We can then condition our LSTM cell on the image embeddings placeholder.

  • We embed all the tokens but the last
  • Then, we create a dynamic RNN and calculate token logits for all the hidden states. We will use this with the ground truth.
  • We create a loss mask that will take the value 1 for real tokens and 0 otherwise

Finally, we compute a cross-entropy loss, generally used for classification. This loss is used to compare the flat_ground_truth to the flat_token_logits (prediction). `

  c0 = h0 = img_embed_bottleneck_to_h0(img_embed_to_bottleneck(img_embeds))
  word_embeds = word_embed(sentences[:, :-1])
  hidden_states, _ = tf.nn.dynamic_rnn(lstm, word_embeds,initial_state=tf.nn.rnn_cell.LSTMStateTuple(c0, h0))

  flat_hidden_states = tf.reshape(hidden_states, [-1, LSTM_UNITS])
  flat_token_logits = token_logits(token_logits_bottleneck(flat_hidden_states))
  flat_ground_truth = tf.reshape(sentences[:, 1:], [-1])

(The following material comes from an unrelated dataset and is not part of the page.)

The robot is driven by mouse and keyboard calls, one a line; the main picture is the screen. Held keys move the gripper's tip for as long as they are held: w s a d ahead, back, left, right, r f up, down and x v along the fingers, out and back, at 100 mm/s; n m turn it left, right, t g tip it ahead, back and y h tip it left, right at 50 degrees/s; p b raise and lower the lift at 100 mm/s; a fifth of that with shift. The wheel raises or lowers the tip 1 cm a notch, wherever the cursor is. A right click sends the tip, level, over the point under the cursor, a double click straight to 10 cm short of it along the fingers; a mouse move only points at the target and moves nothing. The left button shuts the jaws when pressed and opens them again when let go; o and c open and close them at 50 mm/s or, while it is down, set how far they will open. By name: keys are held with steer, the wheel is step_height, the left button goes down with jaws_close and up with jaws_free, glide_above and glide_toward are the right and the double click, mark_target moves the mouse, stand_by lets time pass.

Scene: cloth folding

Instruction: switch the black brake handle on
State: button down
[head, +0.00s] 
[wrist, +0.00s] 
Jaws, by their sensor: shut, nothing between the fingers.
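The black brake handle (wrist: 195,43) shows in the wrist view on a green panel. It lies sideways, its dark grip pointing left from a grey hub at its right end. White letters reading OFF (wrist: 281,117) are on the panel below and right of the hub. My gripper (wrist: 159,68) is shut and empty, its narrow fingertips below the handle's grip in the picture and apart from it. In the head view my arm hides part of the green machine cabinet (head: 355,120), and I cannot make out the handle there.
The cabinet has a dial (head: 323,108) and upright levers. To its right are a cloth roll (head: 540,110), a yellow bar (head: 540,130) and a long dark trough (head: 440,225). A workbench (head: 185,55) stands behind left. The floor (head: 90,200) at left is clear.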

  flat_loss_mask = tf.not_equal(flat_ground_truth, pad_idx)
  xent = tf.nn.sparse_softmax_cross_entropy_with_logits(labels=flat_ground_truth, logits=flat_token_logits)
  loss = tf.reduce_mean(tf.boolean_mask(xent, flat_loss_mask))

Results

Let’s visualize some results on real data.



It’s not all perfect, but there is a solid context understanding.

On the top right image, the woman is confused with a man.

To dive deeper, we might want to train the CNN on more particular things.

Now, what about the UFC image?

I’m a bit disappointed, the model doesn’t understand what UFC is, who Conor is, and what a left hook looks like! We definitely can’t use that model with any image, we need to train the model on UFC examples to get better sentences. However, I’m convinced that we can achieve it.